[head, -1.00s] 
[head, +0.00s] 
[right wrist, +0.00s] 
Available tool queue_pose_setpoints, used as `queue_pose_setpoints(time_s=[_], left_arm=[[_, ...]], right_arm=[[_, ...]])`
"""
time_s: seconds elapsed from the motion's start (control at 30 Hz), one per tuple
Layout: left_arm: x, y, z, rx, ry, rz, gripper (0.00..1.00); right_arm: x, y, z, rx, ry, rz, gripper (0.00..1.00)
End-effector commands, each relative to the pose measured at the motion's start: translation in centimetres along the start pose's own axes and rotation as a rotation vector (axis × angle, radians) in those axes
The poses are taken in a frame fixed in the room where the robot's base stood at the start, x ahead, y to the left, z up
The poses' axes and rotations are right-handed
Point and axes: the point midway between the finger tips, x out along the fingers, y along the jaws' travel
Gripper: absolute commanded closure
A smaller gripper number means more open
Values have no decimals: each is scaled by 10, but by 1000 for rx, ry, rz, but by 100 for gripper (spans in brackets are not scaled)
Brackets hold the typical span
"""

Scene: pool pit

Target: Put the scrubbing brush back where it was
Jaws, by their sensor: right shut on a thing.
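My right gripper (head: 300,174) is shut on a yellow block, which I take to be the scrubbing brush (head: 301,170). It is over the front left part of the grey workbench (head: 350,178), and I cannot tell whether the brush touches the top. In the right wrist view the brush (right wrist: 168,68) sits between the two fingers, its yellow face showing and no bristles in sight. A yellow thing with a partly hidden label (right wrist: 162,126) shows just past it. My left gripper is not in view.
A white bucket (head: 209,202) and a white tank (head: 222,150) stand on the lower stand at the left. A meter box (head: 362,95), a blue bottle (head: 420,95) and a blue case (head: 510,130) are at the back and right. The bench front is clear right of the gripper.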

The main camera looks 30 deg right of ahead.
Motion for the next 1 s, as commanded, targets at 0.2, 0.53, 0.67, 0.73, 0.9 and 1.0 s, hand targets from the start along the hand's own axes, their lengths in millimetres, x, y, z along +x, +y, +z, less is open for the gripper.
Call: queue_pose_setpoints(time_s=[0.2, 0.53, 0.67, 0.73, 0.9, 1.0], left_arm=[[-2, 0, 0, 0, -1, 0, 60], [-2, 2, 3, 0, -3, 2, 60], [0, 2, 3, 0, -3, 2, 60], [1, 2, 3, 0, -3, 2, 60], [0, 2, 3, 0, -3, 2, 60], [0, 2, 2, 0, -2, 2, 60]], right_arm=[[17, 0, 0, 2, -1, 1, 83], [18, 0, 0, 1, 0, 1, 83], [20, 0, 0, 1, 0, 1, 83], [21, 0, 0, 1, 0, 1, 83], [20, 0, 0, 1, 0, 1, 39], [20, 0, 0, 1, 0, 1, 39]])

* _Written problem_
Copy out every line from the material above in which the word "each" appears.

* _Result_
End-effector commands, each relative to the pose measured at the motion's start: translation in centimetres along the start pose's own axes and rotation as a rotation vector (axis × angle, radians) in those axes
Values have no decimals: each is scaled by 10, but by 1000 for rx, ry, rz, but by 100 for gripper (spans in brackets are not scaled)

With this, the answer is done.